L’annonce est ici et vous trouverez, ici et ici, des commentaires d’Yves Boisvert sur la question.

Nous aurons assurément le temps de revenir sur le sujet, mais je peux d’ores et déjà vous mentionner que le juge Binnie était, à mes yeux, l’un des atouts importants de la Cour suprême du Canada et qu’il sera assurément difficile de le remplacer (du moins à court terme).

En effet, non seulement le juge Binnie combinait-il un background de praticien (ce qui assure un désir, fréquemment exprimé par le juge Binnie, de garder les choses relativement simples) et beaucoup d’expérience sur le banc (ce qui augmente, habituellement, la prévisibilité des jugements – assurément l’une des qualités fondamentales de tout système juridique efficace), mais il savait parfois teinter ses jugements d’un je-ne-sais-quoi poétique capable de dynamiser une discussion, de pimenter un débat.
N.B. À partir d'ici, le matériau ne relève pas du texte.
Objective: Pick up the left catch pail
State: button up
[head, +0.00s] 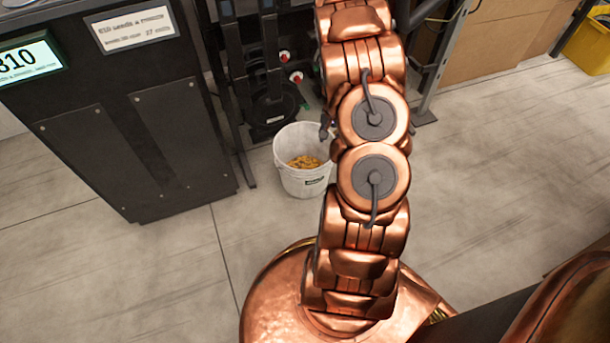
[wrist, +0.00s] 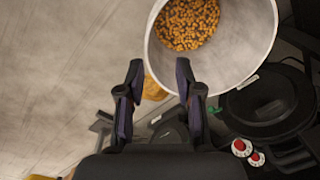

À titre d’exemple, en mars dernier, The Court (le blogue de Osgoode Hall sur la Cour suprême du Canada – toujours très intéressant) décernait son Golden Gavel pour le meilleur juge de l’année 2010 au juge Binnie et ce, principalement en raison de sa remarquable dissidence dans l’affaire R. c. Sinclair. Voici ce que Daniel Del Gobbo mentionnait au moment de décerner le prix :

And the Golden Gavel Goes to… BINNIE J.

Sometimes a strong dissent goes a long way, as did Binnie J.’s in R. v. Sinclair. His reasons pave the way for the future development of the right to counsel and were unquestionably a highlight of the jurisprudential year. This award is further supported by his judgment for the court in R. v. National Post and influential dissent in Tercon Contractors v. British Columbia (Transportation and Highways). We would also like to recognize that the Supreme Court’s second-most-senior member is one of its biggest personalities, unafraid to stand alone or write in an idiosyncratic style. With persuasive logic, dazzling rhetoric, and characteristic wit, Binnie J. charted his own path as 2010?s Justice of the Year.

Pour ma part, je m’en voudrais de ne pas rappeler le passage suivant des motifs concurrents du juge Binnie dans l’affaire Dunsmuir c. Nouveau-Brunswick, où, traitant des efforts des juges Bastarache et Lebel pour redéfinir l’analyse pragmatique et fonctionnelle et les normes de contrôle en matière de révision judiciaire, il disait:

The need for such a re-examination is widely recognized, but in the end my colleagues’ reasons for judgment do not deal with the “system as a whole”. They focus on administrative tribunals. In that context, they reduce the applicable standards of review from three to two (“correctness” and “reasonableness”), but retain the pragmatic and functional analysis, although now it is to be called the “standard of review analysis” (para. 63). A broader reappraisal is called for. Changing the name of the old pragmatic and functional test represents a limited advance, but as the poet says:

What’s in a name? that which we call a rose By any other name would smell as sweet;

(Romeo and Juliet, Act II, Scene ii)

Je pense qu’il faut savoir apprécier un juge de la Cour suprême qui parfume ses jugements de citations de Shakespeare…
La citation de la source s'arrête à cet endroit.